## THE PROBLEM
Will you write out the data exactly, excluding every picture?
========================
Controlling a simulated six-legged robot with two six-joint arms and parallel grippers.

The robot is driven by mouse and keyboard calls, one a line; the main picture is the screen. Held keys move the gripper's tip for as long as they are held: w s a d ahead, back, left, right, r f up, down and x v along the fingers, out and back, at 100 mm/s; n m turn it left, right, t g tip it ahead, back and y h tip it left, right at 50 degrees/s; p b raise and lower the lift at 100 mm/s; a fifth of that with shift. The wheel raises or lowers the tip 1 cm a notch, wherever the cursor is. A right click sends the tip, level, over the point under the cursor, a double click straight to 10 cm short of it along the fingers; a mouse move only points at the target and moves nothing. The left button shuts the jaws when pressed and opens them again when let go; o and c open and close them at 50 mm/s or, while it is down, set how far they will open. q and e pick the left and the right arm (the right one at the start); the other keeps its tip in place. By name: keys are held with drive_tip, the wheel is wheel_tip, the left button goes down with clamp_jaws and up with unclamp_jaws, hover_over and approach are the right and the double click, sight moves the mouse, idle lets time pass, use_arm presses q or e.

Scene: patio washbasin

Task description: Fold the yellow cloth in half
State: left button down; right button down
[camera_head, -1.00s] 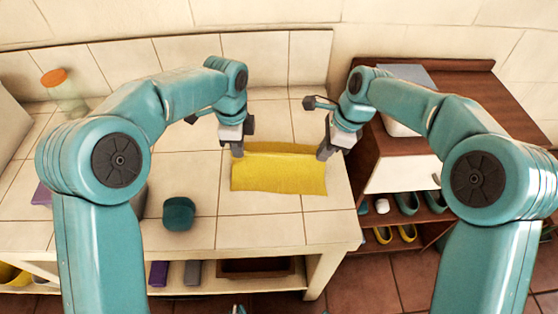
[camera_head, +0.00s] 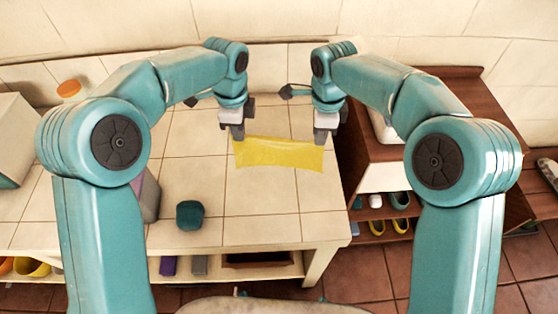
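The yellow cloth (camera_head: 279,153) shows as a narrow, slightly sagging band over the far right part of the tiled counter. My left gripper (camera_head: 237,134) is at its far left corner and seems shut on it. My right gripper (camera_head: 321,136) is at its far right corner and seems shut on it too. The fingertips are small and partly merge with the cloth. I cannot tell whether the near part of the cloth touches the tiles or hangs just above them.
A dark teal rounded object (camera_head: 190,215) stands on the counter (camera_head: 255,212), nearer and to the left. An orange-lidded jar (camera_head: 70,90) is at the back left. A brown wooden shelf unit with shoes (camera_head: 399,199) stands to the right. The counter in front of the cloth is clear.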

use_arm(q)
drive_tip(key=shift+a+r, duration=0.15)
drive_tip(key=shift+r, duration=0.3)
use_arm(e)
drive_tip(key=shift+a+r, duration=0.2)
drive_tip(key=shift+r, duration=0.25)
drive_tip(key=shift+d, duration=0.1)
========================
## ANSWER FOR THIS EXERCISE
Controlling a simulated six-legged robot with two six-joint arms and parallel grippers.

The robot is driven by mouse and keyboard calls, one a line; the main picture is the screen. Held keys move the gripper's tip for as long as they are held: w s a d ahead, back, left, right, r f up, down and x v along the fingers, out and back, at 100 mm/s; n m turn it left, right, t g tip it ahead, back and y h tip it left, right at 50 degrees/s; p b raise and lower the lift at 100 mm/s; a fifth of that with shift. The wheel raises or lowers the tip 1 cm a notch, wherever the cursor is. A right click sends the tip, level, over the point under the cursor, a double click straight to 10 cm short of it along the fingers; a mouse move only points at the target and moves nothing. The left button shuts the jaws when pressed and opens them again when let go; o and c open and close them at 50 mm/s or, while it is down, set how far they will open. q and e pick the left and the right arm (the right one at the start); the other keeps its tip in place. By name: keys are held with drive_tip, the wheel is wheel_tip, the left button goes down with clamp_jaws and up with unclamp_jaws, hover_over and approach are the right and the double click, sight moves the mouse, idle lets time pass, use_arm presses q or e.

Scene: patio washbasin

Task description: Fold the yellow cloth in half
State: left button down; right button down
[camera_head, -1.00s] 
[camera_head, +0.00s] 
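The yellow cloth (camera_head: 279,153) shows as a narrow, slightly sagging band over the far right part of the tiled counter. My left gripper (camera_head: 237,134) is at its far left corner and seems shut on it. My right gripper (camera_head: 321,136) is at its far right corner and seems shut on it too. The fingertips are small and partly merge with the cloth. I cannot tell whether the near part of the cloth touches the tiles or hangs just above them.
A dark teal rounded object (camera_head: 190,215) stands on the counter (camera_head: 255,212), nearer and to the left. An orange-lidded jar (camera_head: 70,90) is at the back left. A brown wooden shelf unit with shoes (camera_head: 399,199) stands to the right. The counter in front of the cloth is clear.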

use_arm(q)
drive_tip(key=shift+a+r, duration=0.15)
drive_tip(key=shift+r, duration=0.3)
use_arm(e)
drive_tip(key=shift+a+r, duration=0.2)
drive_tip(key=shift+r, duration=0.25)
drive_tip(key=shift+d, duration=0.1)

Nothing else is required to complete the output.